=== Given problem ===
The records below need retyping in full; give them again exactly.
start Stored rows
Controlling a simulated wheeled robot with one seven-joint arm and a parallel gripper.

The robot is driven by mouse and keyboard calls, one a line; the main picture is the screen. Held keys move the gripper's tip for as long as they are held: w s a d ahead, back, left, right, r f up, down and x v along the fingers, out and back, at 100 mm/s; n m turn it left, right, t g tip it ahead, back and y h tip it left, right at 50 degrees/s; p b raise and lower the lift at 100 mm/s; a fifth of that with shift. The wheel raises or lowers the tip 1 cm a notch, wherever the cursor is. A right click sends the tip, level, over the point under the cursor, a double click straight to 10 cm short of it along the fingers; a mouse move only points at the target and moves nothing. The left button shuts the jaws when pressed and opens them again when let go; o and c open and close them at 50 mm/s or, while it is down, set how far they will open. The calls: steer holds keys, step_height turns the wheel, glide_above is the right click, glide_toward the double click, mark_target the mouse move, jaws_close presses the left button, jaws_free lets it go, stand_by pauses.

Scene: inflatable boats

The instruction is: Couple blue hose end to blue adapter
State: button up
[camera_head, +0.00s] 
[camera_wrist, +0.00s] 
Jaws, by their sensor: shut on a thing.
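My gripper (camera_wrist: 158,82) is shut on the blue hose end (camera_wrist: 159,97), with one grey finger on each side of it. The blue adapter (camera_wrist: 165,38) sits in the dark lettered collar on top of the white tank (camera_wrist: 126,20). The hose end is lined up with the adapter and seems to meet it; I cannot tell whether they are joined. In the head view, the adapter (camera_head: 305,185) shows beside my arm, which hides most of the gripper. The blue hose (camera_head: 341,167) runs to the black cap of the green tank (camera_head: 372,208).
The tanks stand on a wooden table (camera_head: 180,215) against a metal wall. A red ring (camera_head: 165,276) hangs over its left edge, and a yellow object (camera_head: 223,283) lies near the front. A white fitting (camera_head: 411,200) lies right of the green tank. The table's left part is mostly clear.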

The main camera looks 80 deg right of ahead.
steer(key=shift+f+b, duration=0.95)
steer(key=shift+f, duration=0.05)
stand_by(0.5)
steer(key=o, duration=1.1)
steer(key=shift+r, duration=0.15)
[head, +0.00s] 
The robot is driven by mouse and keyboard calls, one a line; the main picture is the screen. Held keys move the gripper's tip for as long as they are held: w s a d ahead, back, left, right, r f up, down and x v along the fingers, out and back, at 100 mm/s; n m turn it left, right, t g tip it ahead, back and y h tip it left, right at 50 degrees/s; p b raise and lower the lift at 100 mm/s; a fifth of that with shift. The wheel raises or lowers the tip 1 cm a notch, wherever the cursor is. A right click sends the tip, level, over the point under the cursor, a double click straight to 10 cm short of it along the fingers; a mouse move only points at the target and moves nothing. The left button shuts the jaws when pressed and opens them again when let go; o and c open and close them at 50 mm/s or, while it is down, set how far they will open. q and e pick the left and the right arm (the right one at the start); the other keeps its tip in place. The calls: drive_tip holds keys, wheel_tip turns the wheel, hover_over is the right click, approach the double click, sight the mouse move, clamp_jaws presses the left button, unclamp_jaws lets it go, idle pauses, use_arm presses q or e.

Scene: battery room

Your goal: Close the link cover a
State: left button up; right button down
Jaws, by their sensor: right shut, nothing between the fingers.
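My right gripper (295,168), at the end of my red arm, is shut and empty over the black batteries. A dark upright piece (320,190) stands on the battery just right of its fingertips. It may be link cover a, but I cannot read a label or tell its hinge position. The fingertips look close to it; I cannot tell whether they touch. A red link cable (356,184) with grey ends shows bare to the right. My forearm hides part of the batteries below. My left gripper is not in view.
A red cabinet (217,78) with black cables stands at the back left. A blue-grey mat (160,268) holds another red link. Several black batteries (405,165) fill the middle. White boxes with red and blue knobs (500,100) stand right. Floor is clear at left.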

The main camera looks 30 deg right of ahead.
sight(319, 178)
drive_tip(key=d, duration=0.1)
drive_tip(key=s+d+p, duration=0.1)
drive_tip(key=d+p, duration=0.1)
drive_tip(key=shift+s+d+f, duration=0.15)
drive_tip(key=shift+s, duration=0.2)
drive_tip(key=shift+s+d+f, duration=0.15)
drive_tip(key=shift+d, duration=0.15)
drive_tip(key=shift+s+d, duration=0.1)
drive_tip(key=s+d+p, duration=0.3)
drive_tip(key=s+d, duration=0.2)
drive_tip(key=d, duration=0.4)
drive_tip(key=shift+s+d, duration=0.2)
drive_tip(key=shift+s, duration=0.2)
end Stored rows
=== Answer to this exercise ===
Controlling a simulated wheeled robot with one seven-joint arm and a parallel gripper.

The robot is driven by mouse and keyboard calls, one a line; the main picture is the screen. Held keys move the gripper's tip for as long as they are held: w s a d ahead, back, left, right, r f up, down and x v along the fingers, out and back, at 100 mm/s; n m turn it left, right, t g tip it ahead, back and y h tip it left, right at 50 degrees/s; p b raise and lower the lift at 100 mm/s; a fifth of that with shift. The wheel raises or lowers the tip 1 cm a notch, wherever the cursor is. A right click sends the tip, level, over the point under the cursor, a double click straight to 10 cm short of it along the fingers; a mouse move only points at the target and moves nothing. The left button shuts the jaws when pressed and opens them again when let go; o and c open and close them at 50 mm/s or, while it is down, set how far they will open. The calls: steer holds keys, step_height turns the wheel, glide_above is the right click, glide_toward the double click, mark_target the mouse move, jaws_close presses the left button, jaws_free lets it go, stand_by pauses.

Scene: inflatable boats

The instruction is: Couple blue hose end to blue adapter
State: button up
[camera_head, +0.00s] 
[camera_wrist, +0.00s] 
Jaws, by their sensor: shut on a thing.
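My gripper (camera_wrist: 158,82) is shut on the blue hose end (camera_wrist: 159,97), with one grey finger on each side of it. The blue adapter (camera_wrist: 165,38) sits in the dark lettered collar on top of the white tank (camera_wrist: 126,20). The hose end is lined up with the adapter and seems to meet it; I cannot tell whether they are joined. In the head view, the adapter (camera_head: 305,185) shows beside my arm, which hides most of the gripper. The blue hose (camera_head: 341,167) runs to the black cap of the green tank (camera_head: 372,208).
The tanks stand on a wooden table (camera_head: 180,215) against a metal wall. A red ring (camera_head: 165,276) hangs over its left edge, and a yellow object (camera_head: 223,283) lies near the front. A white fitting (camera_head: 411,200) lies right of the green tank. The table's left part is mostly clear.

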The main camera looks 80 deg right of ahead.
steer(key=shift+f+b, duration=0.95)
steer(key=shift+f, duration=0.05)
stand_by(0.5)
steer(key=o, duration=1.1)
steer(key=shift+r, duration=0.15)
[head, +0.00s] 
The robot is driven by mouse and keyboard calls, one a line; the main picture is the screen. Held keys move the gripper's tip for as long as they are held: w s a d ahead, back, left, right, r f up, down and x v along the fingers, out and back, at 100 mm/s; n m turn it left, right, t g tip it ahead, back and y h tip it left, right at 50 degrees/s; p b raise and lower the lift at 100 mm/s; a fifth of that with shift. The wheel raises or lowers the tip 1 cm a notch, wherever the cursor is. A right click sends the tip, level, over the point under the cursor, a double click straight to 10 cm short of it along the fingers; a mouse move only points at the target and moves nothing. The left button shuts the jaws when pressed and opens them again when let go; o and c open and close them at 50 mm/s or, while it is down, set how far they will open. q and e pick the left and the right arm (the right one at the start); the other keeps its tip in place. The calls: drive_tip holds keys, wheel_tip turns the wheel, hover_over is the right click, approach the double click, sight the mouse move, clamp_jaws presses the left button, unclamp_jaws lets it go, idle pauses, use_arm presses q or e.

Scene: battery room

Your goal: Close the link cover a
State: left button up; right button down
Jaws, by their sensor: right shut, nothing between the fingers.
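My right gripper (295,168), at the end of my red arm, is shut and empty over the black batteries. A dark upright piece (320,190) stands on the battery just right of its fingertips. It may be link cover a, but I cannot read a label or tell its hinge position. The fingertips look close to it; I cannot tell whether they touch. A red link cable (356,184) with grey ends shows bare to the right. My forearm hides part of the batteries below. My left gripper is not in view.
A red cabinet (217,78) with black cables stands at the back left. A blue-grey mat (160,268) holds another red link. Several black batteries (405,165) fill the middle. White boxes with red and blue knobs (500,100) stand right. Floor is clear at left.

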The main camera looks 30 deg right of ahead.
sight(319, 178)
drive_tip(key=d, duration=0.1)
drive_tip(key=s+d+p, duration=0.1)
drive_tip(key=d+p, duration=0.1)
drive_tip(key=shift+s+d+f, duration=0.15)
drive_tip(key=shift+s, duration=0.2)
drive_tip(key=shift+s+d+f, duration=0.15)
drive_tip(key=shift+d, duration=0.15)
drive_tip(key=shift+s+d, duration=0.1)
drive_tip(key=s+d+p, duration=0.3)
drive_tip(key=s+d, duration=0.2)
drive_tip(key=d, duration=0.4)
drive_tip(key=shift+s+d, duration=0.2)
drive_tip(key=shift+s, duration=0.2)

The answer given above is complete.